Liputan6.com, Singapura - Nilai tukar rupiah tercatat bergerak melemah setelah Bank Indonesia (BI) mengumumkan suku bunga acuan BI rate tetap bertahan di level 7,5 persen. Tak hanya itu, BI juga mengumumkan, defisit transaksi berjalan membengkak hingga US$ 9,1 miliar atau setara 4,27 persen dari produk domestik bruto (PDB).
Data valuta asing Bloomberg, Jumat (15/8/2014), menunjukkan rupiah terus berfluktuasi usai dibuka melemah di level Rp 11.681 per dolar AS pada perdagangan hari ini. Rupiah juga tercatat sempat menyentuh level Rp 11.695 per dolar AS pada pukul 9:40 waktu Jakarta.
Meski sempat bergerak menguat ke level Rp 11.677 per dolar AS, rupiah kembali menunjukkan pelemahan cukup signifikan ke level Rp 11.690 per dolar AS. Hingga menjelang siang, nilai tukar rupiah masih bertengger di kisaran Rp 11.677 per dolar AS hingga Rp 11.697 per dolar AS.
"Stabilitas eksternal masih menjadi tantangan untuk Bank Indonesia dan nilai tukar rupiah. Saya masih merasa rupiah akan melemah secara fundamental dan berada di kisaran Rp 12.000 per dolar AS pada akhir tahun," ungkap pakar mata uang Scotiabank di Hong Kong, Sacha Tihanyi.
Prediksi Sacha tersebut atas dasar realisasi defisit transaksi berjalan. Defisit transaksi berjalan pada triwulan II 2014 mencapai US$ 9,1 miliar atau 4,27 persen dari Produk Domestik Bruto (PDB), menurun dari defisit pada triwulan II 2013 sebesar US$ 10,1 miliar atau 4,47 persen dari PDB.
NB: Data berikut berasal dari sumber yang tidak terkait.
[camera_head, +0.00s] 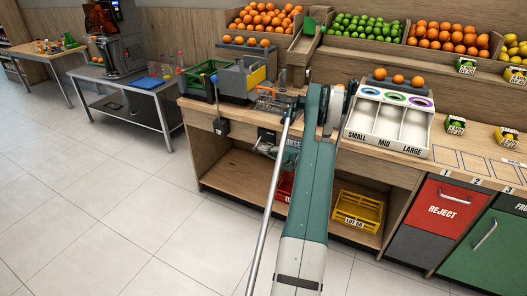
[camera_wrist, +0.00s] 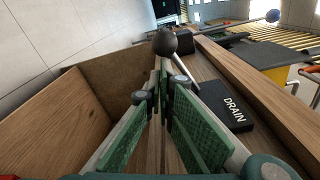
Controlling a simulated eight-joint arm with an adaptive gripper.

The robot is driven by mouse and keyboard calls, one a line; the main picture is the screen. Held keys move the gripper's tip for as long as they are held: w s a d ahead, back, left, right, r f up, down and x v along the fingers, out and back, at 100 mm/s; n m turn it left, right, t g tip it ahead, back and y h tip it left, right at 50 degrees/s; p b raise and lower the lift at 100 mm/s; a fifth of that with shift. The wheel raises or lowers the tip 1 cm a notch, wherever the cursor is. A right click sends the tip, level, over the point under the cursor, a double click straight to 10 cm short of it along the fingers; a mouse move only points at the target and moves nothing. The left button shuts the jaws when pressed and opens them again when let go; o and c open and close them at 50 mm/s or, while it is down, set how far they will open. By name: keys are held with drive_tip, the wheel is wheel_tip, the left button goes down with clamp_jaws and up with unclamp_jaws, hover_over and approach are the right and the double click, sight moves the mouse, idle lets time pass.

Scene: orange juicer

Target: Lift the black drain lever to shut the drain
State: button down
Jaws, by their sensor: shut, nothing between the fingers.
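In the wrist view the black drain lever shows as a round black knob (camera_wrist: 165,42) on a thin metal rod. The rod runs down and right to a black plate marked DRAIN (camera_wrist: 228,108) on the wooden front. My gripper (camera_wrist: 163,82), with green-padded fingers, is shut and empty. Its fingertips lie just below the knob in the picture, close to the rod. I cannot tell whether they touch it. In the head view my arm covers part of the counter front, and the lever is too small to make out surely.
In the wrist view another rod with a grey ball end (camera_wrist: 272,16) sticks out farther along. A wooden panel (camera_wrist: 70,115) stands at left. In the head view the sorting box (camera_head: 388,125) stands right of my arm, and a yellow crate (camera_head: 357,211) sits on the low shelf.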

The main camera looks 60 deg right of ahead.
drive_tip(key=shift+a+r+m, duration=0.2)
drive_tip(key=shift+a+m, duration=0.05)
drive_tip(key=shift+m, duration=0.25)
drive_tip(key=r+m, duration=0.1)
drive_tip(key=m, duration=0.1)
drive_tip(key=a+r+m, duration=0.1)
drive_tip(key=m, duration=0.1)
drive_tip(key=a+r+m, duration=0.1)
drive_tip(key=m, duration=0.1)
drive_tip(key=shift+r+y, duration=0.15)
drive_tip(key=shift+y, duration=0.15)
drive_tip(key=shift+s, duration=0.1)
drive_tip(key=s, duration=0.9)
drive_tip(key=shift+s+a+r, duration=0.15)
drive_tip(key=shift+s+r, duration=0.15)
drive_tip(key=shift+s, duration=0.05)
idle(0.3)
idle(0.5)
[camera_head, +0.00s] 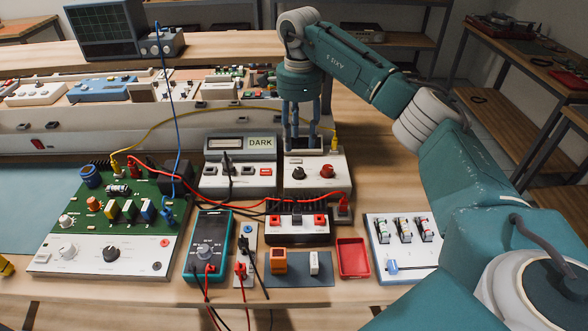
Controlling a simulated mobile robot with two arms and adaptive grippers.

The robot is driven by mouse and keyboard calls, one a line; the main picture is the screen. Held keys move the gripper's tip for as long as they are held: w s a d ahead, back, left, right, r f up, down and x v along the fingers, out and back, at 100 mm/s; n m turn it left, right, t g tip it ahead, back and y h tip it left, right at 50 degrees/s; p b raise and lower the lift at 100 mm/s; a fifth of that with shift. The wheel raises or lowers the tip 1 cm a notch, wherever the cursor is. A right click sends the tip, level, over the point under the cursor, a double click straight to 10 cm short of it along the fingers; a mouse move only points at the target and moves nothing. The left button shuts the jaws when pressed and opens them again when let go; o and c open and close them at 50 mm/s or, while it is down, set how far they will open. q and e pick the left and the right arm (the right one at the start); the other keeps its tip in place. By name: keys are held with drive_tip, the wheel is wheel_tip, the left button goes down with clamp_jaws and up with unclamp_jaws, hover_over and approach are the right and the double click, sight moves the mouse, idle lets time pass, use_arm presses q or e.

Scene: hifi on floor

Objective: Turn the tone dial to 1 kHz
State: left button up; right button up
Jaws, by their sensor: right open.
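The fingers are not on either knob. Another black dial (110,254) sits on the white panel of the green circuit board unit at the left. The markings are too small to read, so I cannot tell which is the tone dial. My left gripper is out of view.
A grey meter reading "DARK" (240,160) stands left of the box. Red and black leads cross in front. A teal multimeter (208,245), red tray (353,258) and white switch panel (404,235) lie nearer.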

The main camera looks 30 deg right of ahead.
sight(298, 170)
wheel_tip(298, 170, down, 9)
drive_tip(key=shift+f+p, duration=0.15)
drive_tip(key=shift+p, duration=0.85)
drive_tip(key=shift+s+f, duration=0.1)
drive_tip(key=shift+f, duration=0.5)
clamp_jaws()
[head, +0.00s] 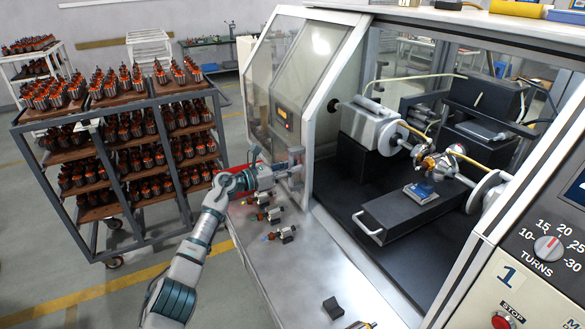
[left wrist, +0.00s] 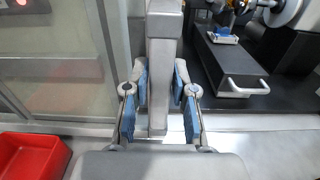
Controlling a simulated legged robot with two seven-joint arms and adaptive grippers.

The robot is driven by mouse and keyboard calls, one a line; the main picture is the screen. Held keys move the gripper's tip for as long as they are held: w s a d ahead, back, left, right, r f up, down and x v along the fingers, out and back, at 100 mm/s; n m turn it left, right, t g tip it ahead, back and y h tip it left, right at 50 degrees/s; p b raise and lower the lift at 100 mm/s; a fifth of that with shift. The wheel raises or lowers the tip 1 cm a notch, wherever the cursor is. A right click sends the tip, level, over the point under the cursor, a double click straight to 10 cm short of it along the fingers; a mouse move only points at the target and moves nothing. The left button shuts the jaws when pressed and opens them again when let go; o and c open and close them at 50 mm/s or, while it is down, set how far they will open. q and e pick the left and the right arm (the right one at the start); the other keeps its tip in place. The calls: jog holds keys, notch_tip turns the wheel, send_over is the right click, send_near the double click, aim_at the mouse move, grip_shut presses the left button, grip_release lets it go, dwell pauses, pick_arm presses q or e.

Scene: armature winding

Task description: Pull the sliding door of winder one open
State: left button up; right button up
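Winder one (head: 507,275) is the white cabinet at the right, with a "1" on its panel. Its clear sliding door (head: 318,58) in a pale frame is at the left of the front, and the front is open to the right of it. My left gripper (head: 290,163) is at the door's edge. In the left wrist view, my left gripper (left wrist: 160,85) has a blue-padded finger on each side of the upright grey door handle (left wrist: 164,30). The pads appear to touch it. My right gripper is not in view.
A long black box with a grey handle (head: 390,212) sits inside the winder. Small armatures (head: 283,233) lie on the metal ledge below my left gripper. A red bin (left wrist: 28,158) is at the ledge's left. A loaded rack (head: 130,150) stands farther left.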

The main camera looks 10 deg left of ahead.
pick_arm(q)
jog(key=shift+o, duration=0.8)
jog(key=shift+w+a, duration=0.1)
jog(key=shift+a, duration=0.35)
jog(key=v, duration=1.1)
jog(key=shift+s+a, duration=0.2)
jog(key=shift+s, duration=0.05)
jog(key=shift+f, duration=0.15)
Sementara itu, BI memprediksi laju perekonomian Indonesia akan meningkat antara 5,1 persen hingga 5,5 persen tahun ini. Angka tersebut telah dikoreksi dari prediksi pertumbuhan 5,78 persen pada 2013.
Realisasinya sendiri, pertumbuhan ekonomi triwulan II 2014 tercatat 5,12 persen, melambat dibandingkan dengan pertumbuhan ekonomi pada triwulan I 2014 sebesar 5,22 persen.
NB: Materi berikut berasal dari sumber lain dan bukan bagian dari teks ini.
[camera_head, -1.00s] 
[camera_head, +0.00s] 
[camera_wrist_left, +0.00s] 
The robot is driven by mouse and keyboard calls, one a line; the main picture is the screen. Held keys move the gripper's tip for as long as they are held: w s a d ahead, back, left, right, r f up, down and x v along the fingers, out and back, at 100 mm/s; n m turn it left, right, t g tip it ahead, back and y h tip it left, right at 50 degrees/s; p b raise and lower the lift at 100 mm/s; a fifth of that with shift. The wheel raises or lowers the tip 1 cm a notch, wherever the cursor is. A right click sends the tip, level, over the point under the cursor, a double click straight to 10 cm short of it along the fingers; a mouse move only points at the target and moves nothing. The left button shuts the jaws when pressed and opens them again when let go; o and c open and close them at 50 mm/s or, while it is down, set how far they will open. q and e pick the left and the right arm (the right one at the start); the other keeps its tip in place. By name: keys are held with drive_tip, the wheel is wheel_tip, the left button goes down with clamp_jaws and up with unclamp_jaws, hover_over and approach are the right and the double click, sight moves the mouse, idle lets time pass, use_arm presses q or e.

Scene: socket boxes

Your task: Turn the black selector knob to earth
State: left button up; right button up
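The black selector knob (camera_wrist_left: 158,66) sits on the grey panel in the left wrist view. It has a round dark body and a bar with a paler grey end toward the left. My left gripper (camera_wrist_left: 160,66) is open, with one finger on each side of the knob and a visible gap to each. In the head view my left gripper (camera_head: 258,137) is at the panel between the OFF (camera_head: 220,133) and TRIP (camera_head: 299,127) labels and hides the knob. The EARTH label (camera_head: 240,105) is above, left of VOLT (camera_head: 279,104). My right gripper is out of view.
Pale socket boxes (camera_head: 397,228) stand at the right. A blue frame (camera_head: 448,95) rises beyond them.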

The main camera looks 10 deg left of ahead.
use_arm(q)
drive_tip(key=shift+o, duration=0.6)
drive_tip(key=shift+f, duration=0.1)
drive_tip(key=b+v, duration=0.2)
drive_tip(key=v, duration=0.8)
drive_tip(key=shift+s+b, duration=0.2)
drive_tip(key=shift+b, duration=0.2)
Perlambatan tersebut disebabkan oleh masih lemahnya kinerja ekspor komoditas sumber daya alam, seperti batu bara, CPO, dan mineral. Hal ini tampak dari perkembangan ekonomi regional, dimana perlambatan ekonomi pada triwulan II 2014 berasal dari melambatnya ekonomi di beberapa daerah basis produksi komoditas tambang dan perkebunan, seperti Sumatera dan Kalimantan.
Dari sisi permintaan domestik, perlambatan pertumbuhan ekonomi terutama bersumber dari terkontraksinya belanja pemerintah, akibat penangguhan bantuan sosial dan melambatnya kegiatan investasi nonbangunan.
Namun, pertumbuhan ekonomi triwulan II 2014 masih mendapat dukungan dari kinerja konsumsi rumah tangga yang cukup kuat, antara lain, terkait aktivitas pemilu dan terjaganya daya beli masyarakat sejalan dengan tingkat inflasi yang menurun.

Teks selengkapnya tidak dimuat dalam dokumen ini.